Collateral Charge Mortgage Vs. Standard Charge Mortgage?
Recently both TD Canada Trust and ING announced that all of their new mortgages will be registered as Collateral Charge Mortgages, and many lenders are expected to follow. In light of the recent announcements, we at CMGC have decided to shed some light on the subject.
First, some background..
There are two ways to register a mortgage loan. The first being a Standard Charge Mortgage (how most fixed-rate mortgages are being registered) these are done with the Land Title or Registry Office. A Standard Charge Mortgage can be switched, transferred or discharged.
The second being Collateral Charge Mortgage, these are registered under the Personal Property Security Act (PPSA) and can only be discharged, not transferred.

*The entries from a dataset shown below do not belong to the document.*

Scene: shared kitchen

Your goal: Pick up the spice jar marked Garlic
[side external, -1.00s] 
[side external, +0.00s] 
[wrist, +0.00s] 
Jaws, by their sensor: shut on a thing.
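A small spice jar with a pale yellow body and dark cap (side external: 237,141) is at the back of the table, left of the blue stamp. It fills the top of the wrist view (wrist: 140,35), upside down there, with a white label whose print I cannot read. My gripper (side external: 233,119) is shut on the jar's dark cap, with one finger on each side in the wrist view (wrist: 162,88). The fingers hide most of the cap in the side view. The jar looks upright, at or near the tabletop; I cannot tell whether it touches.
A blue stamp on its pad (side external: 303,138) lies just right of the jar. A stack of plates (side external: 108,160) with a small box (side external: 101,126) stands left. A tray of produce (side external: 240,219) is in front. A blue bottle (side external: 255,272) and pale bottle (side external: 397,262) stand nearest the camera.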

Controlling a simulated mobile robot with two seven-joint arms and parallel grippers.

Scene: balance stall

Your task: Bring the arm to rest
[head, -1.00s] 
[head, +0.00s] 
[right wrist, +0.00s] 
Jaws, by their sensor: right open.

The Collateral Mortgage Explained
Simply put a collateral mortgage is when the lender doubles their security by obtaining BOTH a lien registered against the property and a promissory note.
Unlike the standard charge mortgage, the collateral mortgage is difficult to move to another lender at the end of the term, and costs more to move to another lender. Also, with a collateral mortgage, if you go into arrears or default, the bank has the right to raise your interest rate by up to 10 percentage points. On a debt as large as your mortgage, this could mean a significant charge.
The lender can register a higher property value, up to 125%, so that if you need to borrow money against your equity it can be done quickly for example without any legal fees. This may sound like a good thing, but it is a double edge sword. Basically having the flexibility to borrow increases the time it takes to pay down your mortgage. Also once you register your certain value with your lender the valued amount will not recognized by other lenders.
Another down fall of this type of mortgage is the fact that all of your loans are linked. If for any reason you default on your mortgage the bank can roll any other debts that you have with them, such as a line of credit or credit card debt. This means you can loose your home, and the ability to use those other products as well.
The recent government mandated changes also come into account. Refinances can be done up to 80% of the property value, so if you put down 5% at purchase you are stuck with that current collateral charge mortgage until you pay down your mortgage from 95% of the value to 80%.
Although Collateral Charge Mortgages are not a new thing in Canada, they have been creating buzz within the last couple of months. Mortgage Rates continue at all time lows and locking into a collateral mortgage may not be the best thing for you.
Collateral Mortgages can be tricky, they’re appeal is that you can have access to equity quickly, which is not a good idea if your plan is to pay off your mortgage faster.